**INSTRUCTIONS FOR THE TASK:** Restate the full listing word for word and leave the pictures out.

>>>>

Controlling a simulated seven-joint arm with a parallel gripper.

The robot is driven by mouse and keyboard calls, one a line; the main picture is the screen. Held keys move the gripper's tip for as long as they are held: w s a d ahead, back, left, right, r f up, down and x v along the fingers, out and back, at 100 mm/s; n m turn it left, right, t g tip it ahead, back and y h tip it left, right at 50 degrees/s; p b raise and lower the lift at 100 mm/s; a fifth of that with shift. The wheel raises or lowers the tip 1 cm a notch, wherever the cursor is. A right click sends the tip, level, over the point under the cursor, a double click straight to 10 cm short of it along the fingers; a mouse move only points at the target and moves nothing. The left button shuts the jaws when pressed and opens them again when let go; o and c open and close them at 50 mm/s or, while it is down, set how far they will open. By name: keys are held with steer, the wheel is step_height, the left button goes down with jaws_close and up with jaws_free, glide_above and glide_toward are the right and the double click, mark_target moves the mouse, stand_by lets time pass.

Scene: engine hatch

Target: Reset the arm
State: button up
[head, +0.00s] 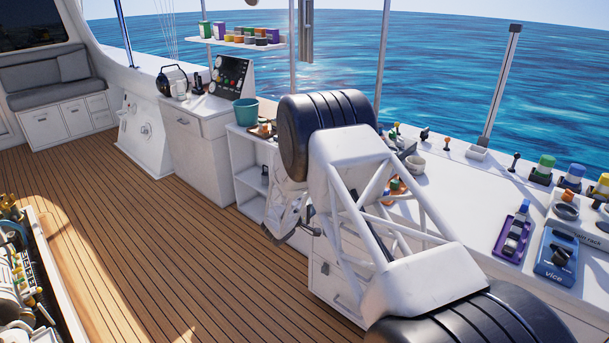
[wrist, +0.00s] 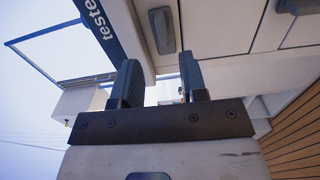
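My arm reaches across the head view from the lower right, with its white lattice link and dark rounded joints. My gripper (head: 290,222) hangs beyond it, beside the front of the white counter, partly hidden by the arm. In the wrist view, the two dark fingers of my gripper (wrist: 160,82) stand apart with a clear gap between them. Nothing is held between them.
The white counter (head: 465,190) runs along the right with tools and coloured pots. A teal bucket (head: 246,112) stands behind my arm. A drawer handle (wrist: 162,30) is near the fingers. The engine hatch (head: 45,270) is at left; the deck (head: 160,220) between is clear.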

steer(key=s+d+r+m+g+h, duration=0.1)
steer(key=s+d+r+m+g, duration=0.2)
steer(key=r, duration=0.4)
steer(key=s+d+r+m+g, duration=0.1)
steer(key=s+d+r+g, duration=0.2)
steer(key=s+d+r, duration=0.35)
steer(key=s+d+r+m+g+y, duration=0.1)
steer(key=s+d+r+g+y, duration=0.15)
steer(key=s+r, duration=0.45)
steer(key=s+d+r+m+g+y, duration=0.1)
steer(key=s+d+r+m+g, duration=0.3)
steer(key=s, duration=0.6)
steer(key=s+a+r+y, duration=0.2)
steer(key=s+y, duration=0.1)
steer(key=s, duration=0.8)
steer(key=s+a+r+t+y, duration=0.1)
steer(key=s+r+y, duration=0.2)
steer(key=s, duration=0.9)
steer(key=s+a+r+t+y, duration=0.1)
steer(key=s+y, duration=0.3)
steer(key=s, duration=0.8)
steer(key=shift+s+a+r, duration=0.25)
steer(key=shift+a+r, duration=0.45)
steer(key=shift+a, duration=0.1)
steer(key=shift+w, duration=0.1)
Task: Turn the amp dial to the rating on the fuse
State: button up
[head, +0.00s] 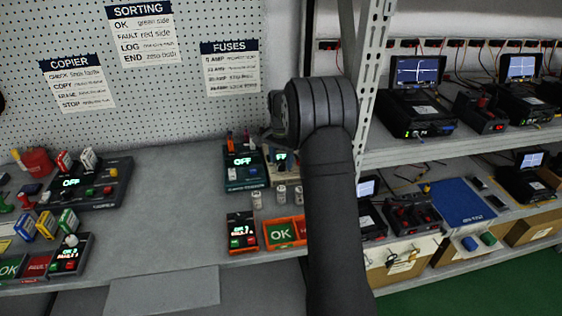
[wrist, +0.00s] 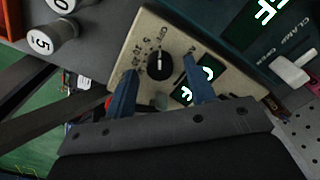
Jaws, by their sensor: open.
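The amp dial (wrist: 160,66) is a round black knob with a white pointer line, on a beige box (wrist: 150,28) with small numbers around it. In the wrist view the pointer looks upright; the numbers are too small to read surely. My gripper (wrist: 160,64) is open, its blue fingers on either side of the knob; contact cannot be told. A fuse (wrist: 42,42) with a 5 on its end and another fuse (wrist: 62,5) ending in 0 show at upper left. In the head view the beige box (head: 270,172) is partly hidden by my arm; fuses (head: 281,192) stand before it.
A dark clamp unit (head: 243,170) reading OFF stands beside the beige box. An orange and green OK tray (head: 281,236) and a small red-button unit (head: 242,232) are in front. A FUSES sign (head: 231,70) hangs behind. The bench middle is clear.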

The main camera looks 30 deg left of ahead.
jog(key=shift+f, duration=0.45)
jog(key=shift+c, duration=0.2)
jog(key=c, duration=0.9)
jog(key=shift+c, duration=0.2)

<<<<

**RESPONSE TO THE EXERCISE:**
Controlling a simulated seven-joint arm with a parallel gripper.

The robot is driven by mouse and keyboard calls, one a line; the main picture is the screen. Held keys move the gripper's tip for as long as they are held: w s a d ahead, back, left, right, r f up, down and x v along the fingers, out and back, at 100 mm/s; n m turn it left, right, t g tip it ahead, back and y h tip it left, right at 50 degrees/s; p b raise and lower the lift at 100 mm/s; a fifth of that with shift. The wheel raises or lowers the tip 1 cm a notch, wherever the cursor is. A right click sends the tip, level, over the point under the cursor, a double click straight to 10 cm short of it along the fingers; a mouse move only points at the target and moves nothing. The left button shuts the jaws when pressed and opens them again when let go; o and c open and close them at 50 mm/s or, while it is down, set how far they will open. By name: keys are held with steer, the wheel is step_height, the left button goes down with jaws_close and up with jaws_free, glide_above and glide_toward are the right and the double click, mark_target moves the mouse, stand_by lets time pass.

Scene: engine hatch

Target: Reset the arm
State: button up
[head, +0.00s] 
[wrist, +0.00s] 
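My arm reaches across the head view from the lower right, with its white lattice link and dark rounded joints. My gripper (head: 290,222) hangs beyond it, beside the front of the white counter, partly hidden by the arm. In the wrist view, the two dark fingers of my gripper (wrist: 160,82) stand apart with a clear gap between them. Nothing is held between them.
The white counter (head: 465,190) runs along the right with tools and coloured pots. A teal bucket (head: 246,112) stands behind my arm. A drawer handle (wrist: 162,30) is near the fingers. The engine hatch (head: 45,270) is at left; the deck (head: 160,220) between is clear.

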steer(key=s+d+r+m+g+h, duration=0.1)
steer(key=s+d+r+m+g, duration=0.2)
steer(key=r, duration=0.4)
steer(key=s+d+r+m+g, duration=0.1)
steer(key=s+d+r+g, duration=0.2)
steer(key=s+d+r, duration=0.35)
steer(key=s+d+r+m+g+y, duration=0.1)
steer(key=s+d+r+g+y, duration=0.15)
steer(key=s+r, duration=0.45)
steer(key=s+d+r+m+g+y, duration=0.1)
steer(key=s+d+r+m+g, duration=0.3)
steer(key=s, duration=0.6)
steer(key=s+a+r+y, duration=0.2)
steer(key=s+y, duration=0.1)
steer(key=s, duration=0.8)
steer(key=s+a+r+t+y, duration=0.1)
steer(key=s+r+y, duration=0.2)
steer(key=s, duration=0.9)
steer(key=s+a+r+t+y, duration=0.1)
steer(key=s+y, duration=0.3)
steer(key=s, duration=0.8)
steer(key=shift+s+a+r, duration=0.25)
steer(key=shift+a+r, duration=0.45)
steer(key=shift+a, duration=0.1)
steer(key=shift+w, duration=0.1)
Task: Turn the amp dial to the rating on the fuse
State: button up
[head, +0.00s] 
[wrist, +0.00s] 
Jaws, by their sensor: open.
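The amp dial (wrist: 160,66) is a round black knob with a white pointer line, on a beige box (wrist: 150,28) with small numbers around it. In the wrist view the pointer looks upright; the numbers are too small to read surely. My gripper (wrist: 160,64) is open, its blue fingers on either side of the knob; contact cannot be told. A fuse (wrist: 42,42) with a 5 on its end and another fuse (wrist: 62,5) ending in 0 show at upper left. In the head view the beige box (head: 270,172) is partly hidden by my arm; fuses (head: 281,192) stand before it.
A dark clamp unit (head: 243,170) reading OFF stands beside the beige box. An orange and green OK tray (head: 281,236) and a small red-button unit (head: 242,232) are in front. A FUSES sign (head: 231,70) hangs behind. The bench middle is clear.

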The main camera looks 30 deg left of ahead.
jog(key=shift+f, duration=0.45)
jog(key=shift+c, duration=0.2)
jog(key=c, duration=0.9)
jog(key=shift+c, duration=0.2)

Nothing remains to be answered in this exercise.